Había comprado un cubrecama de algodón de colores, una hamaca que colgó fuera entre los postes del toldo, una olla de peltre azul para que pudiéramos cocinar en la fogata de ladrillo y dos cuencos de peltre azul a juego.
Puerto Escondido era un pueblo pesquero y un lugar para hacer surf, pero no hice ni lo uno ni lo otro. Las olas eran tan inquietantes que ni siquiera me metí en el mar. Todo me inquietaba. En la playa, unos jóvenes vendían iguanas asadas para comer. En el terreno contiguo a nuestra cabaña, dos caballos pastaban, a menudo con enormes erecciones, mientras yo estaba tumbada en la hamaca fumando cigarrillos mexicanos, intentando no mirar.
Antes de que yo llegara, nos habíamos escrito cartas: la mía intentaba ser literaria, provocativa y romántica, enviada a la lista de correo general de las ciudades por las que él pasaría; la suya era un diario de viaje con los platillos que había comido, los mercados que había visitado, la gente que había conocido, bocetos de pájaros y una caja de madera que estaba tallando. Escudriñaba sus palabras apresuradamente, esperando algo que me hiciera palpitar el corazón, y siempre me decepcionaba. En una de sus llamadas concertadas desde un teléfono público, me dijo: “Me gustan mucho tus cartas, pero yo no puedo hablar así”.

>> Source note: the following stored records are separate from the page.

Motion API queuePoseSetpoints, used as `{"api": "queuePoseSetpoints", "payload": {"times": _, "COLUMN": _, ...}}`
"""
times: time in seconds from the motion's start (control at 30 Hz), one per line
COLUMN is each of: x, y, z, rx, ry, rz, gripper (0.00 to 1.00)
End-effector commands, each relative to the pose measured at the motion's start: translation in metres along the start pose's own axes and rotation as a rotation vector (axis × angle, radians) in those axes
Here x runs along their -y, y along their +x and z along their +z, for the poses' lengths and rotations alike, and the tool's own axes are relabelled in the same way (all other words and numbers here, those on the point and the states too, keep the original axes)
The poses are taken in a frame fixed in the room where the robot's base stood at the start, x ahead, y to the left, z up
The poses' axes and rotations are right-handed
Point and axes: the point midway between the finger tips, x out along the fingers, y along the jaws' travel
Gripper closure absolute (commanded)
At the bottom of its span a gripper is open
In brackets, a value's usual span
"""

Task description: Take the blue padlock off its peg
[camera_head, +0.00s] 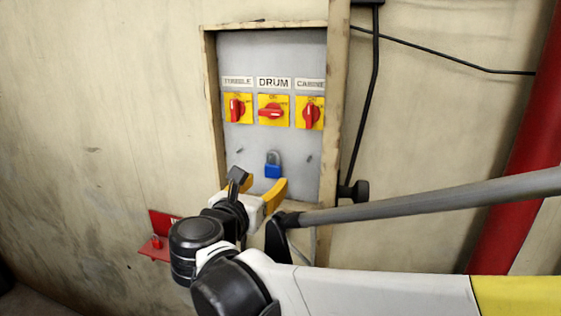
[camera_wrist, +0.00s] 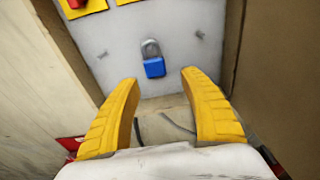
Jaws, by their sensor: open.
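The blue padlock (camera_head: 273,170) with a grey shackle hangs on the grey panel (camera_head: 285,150), below the middle switch. It also shows in the wrist view (camera_wrist: 153,66), beyond and between my fingertips. Its peg is hidden behind the shackle or too small to make out. My gripper (camera_head: 262,187) has yellow fingers and is just below and in front of the padlock in the head view. In the wrist view my gripper (camera_wrist: 160,78) is open and empty, its fingers spread on either side of the padlock's line and apart from it.
Three red rotary switches on yellow plates, the middle one (camera_head: 271,111) labelled DRUM, sit above the padlock. Bare pegs (camera_head: 309,158) stand on either side. A wooden frame (camera_head: 333,110) borders the panel. A red bracket (camera_head: 157,248) is low at left; a red pipe (camera_head: 520,150) is at right.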

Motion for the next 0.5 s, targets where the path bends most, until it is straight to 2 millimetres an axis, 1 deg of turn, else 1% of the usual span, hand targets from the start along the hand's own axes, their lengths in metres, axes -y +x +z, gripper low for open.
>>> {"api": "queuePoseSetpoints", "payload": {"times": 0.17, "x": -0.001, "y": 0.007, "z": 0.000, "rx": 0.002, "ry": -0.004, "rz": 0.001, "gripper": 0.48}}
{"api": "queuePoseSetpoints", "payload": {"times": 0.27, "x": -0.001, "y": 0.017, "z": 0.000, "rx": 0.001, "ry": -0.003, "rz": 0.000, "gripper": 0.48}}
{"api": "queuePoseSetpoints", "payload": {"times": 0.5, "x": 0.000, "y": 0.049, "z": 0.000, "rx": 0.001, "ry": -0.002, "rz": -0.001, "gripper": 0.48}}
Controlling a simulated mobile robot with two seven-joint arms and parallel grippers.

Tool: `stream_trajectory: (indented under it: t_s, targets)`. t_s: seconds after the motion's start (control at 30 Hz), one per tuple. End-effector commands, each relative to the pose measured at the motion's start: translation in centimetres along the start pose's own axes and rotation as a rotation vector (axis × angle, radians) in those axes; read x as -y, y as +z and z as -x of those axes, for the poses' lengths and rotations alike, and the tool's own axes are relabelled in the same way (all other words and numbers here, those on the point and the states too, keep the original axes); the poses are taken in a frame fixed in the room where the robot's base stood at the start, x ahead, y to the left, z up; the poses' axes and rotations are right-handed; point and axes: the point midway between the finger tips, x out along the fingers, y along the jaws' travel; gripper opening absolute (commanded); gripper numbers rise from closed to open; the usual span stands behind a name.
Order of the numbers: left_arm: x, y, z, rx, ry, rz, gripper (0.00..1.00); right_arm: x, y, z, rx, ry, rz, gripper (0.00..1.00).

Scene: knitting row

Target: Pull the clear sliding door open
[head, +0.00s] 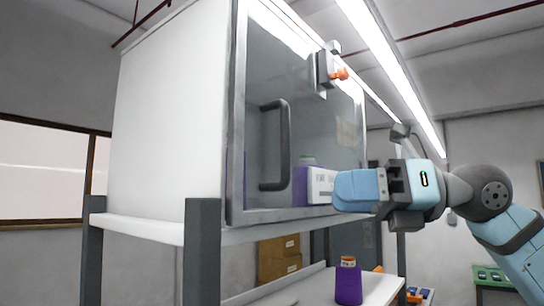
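The clear sliding door (262,85) is a see-through panel in a grey frame on the front of a white cabinet (170,120). A dark vertical bar handle (283,150) stands on the door's left part. The door looks closed, with its left edge at the cabinet's front left corner. My right gripper (340,190) comes in from the right, in front of the door's lower right part. Its light blue fingers point left and are apart from the handle in the picture. Its fingers overlap in this view, so their gap is hidden. My left gripper is out of view.
A grey latch-like block (325,68) with an orange knob (340,74) sits at the door's upper edge. A white-labelled purple item (302,187) shows behind the door. Grey posts (202,255) carry the cabinet.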

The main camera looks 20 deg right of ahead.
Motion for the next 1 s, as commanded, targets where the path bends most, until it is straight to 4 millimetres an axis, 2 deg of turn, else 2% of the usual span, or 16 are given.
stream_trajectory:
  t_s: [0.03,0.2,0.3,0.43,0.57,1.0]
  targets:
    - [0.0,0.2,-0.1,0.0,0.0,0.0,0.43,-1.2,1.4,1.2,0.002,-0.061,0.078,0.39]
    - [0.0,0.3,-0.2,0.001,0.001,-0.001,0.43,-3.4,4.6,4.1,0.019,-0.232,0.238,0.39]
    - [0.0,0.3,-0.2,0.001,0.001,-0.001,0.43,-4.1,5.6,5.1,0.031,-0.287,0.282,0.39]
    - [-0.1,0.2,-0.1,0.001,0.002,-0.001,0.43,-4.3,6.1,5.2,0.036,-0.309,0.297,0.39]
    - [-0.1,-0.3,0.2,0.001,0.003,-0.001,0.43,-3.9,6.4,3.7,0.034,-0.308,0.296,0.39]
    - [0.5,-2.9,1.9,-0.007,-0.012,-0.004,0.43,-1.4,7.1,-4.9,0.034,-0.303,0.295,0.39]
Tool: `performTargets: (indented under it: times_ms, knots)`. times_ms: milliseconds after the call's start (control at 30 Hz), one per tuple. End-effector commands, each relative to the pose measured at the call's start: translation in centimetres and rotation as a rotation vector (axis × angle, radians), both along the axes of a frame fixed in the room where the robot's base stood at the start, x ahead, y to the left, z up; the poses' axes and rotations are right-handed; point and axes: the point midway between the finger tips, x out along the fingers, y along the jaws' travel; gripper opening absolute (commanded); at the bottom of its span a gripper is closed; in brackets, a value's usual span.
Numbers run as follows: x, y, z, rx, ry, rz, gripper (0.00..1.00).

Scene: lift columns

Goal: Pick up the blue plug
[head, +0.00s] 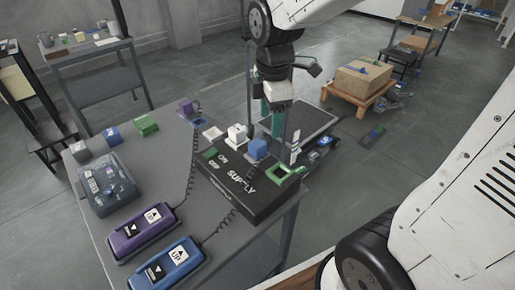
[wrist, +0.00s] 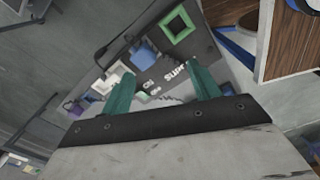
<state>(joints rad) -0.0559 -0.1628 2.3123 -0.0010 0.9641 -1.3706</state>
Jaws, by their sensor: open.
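The blue plug (head: 257,148) sits on the black supply box (head: 245,190), between a white plug and an empty green socket frame. A coiled cord runs from near it toward the blue pendant (head: 167,264). The wrist view shows the blue plug (wrist: 143,54) beyond my fingertips, left of centre. My gripper (head: 272,124) has teal fingers pointing down, above and behind the plug in the head view. In the wrist view my gripper (wrist: 160,82) has its fingers wide apart with nothing between them. How the plug is seated cannot be told.
The green socket frame (head: 287,172), white plug (head: 236,134) and purple plug (head: 187,108) are close by. A purple pendant (head: 141,231), a grey case (head: 107,185) and blue and green blocks lie on the grey table. A cardboard box (head: 363,78) stands behind.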

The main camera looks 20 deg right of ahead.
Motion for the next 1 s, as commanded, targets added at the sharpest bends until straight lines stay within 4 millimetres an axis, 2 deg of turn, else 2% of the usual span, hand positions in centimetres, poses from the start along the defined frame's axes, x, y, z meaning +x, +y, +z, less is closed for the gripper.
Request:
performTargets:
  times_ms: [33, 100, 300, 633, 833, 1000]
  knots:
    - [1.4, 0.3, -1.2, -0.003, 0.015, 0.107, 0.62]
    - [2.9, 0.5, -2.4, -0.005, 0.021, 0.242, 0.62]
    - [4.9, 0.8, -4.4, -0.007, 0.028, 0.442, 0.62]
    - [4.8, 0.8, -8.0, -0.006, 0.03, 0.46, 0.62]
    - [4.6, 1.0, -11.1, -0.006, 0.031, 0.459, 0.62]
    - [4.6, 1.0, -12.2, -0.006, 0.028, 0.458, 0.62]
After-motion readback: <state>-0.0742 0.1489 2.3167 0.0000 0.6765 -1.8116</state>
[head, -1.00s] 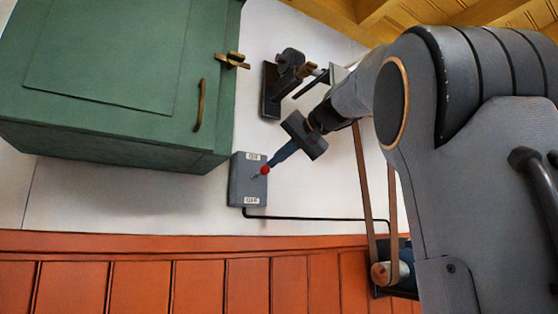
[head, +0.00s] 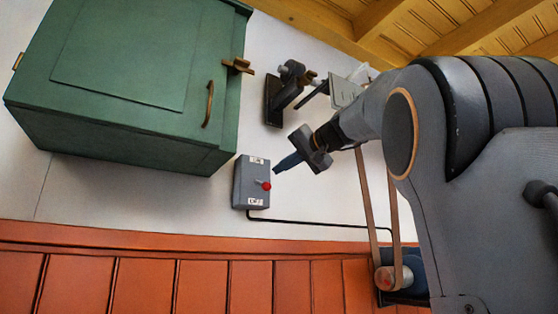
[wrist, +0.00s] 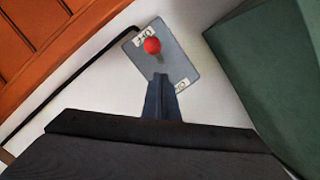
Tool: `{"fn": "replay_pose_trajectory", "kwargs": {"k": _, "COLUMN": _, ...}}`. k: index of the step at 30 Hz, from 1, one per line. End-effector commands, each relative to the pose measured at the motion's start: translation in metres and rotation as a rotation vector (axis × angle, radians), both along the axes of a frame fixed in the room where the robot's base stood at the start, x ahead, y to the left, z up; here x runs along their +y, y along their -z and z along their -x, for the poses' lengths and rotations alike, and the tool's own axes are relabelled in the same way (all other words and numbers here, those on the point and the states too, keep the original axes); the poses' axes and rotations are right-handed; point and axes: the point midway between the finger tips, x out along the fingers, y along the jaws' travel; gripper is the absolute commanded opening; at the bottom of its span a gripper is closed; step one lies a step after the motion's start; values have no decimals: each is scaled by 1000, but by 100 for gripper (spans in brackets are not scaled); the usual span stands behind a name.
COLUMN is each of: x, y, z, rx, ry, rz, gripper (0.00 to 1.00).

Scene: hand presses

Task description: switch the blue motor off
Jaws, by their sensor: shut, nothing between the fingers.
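The grey switch box (head: 240,185) is on the white wall, with a label at its upper end and an OFF label at its lower end. Its red-knobbed lever (head: 267,185) tilts down towards the OFF end. In the wrist view, the red knob (wrist: 152,45) lies by the OFF label; the other label is partly behind my fingers. My gripper (head: 275,171) is shut and empty, its tips just up and right of the knob, apparently apart from it. It also shows in the wrist view (wrist: 160,80). The blue motor (head: 412,268) is at lower right, partly hidden by my arm.
A green cabinet (head: 120,130) with a latch and handle is left of the box. A dark hand press (head: 283,95) is above right. A black cable (head: 310,222) runs from the box towards the motor. A brown belt (head: 367,200) rises from the motor's pulley.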

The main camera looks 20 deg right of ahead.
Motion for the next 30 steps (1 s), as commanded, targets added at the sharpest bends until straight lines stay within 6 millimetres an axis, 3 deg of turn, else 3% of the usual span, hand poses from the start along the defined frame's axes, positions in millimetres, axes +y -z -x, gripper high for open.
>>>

Yo tampoco hablaba así; solo intentaba sonsacarle algo, alguna señal de que lo tenía cautivado. Yo era inteligente, segura, y se me podía ocurrir un chiste en el momento, e incluso podía considerarme atractiva a la manera de Virginia Woolf, pero no me sentía deslumbrante. Necesitaba que él estuviera deslumbrado.
Porque él… caramba, todo el mundo parecía desearlo. Desde el momento en que puso un pie en el campus, parecía que todo el mundo sabía quién era. Estudiaba arte, tenía talento suficiente para conseguir un estudio de escultura como alumno de segundo año. Se le veía paseando en bicicleta por la ciudad, sentado en posición erguida, con las manos sobre los muslos o colgando con gracia a los lados. Nadie tenía tan buen aspecto en bicicleta. Y cómo le caía el pelo sobre su hermoso rostro.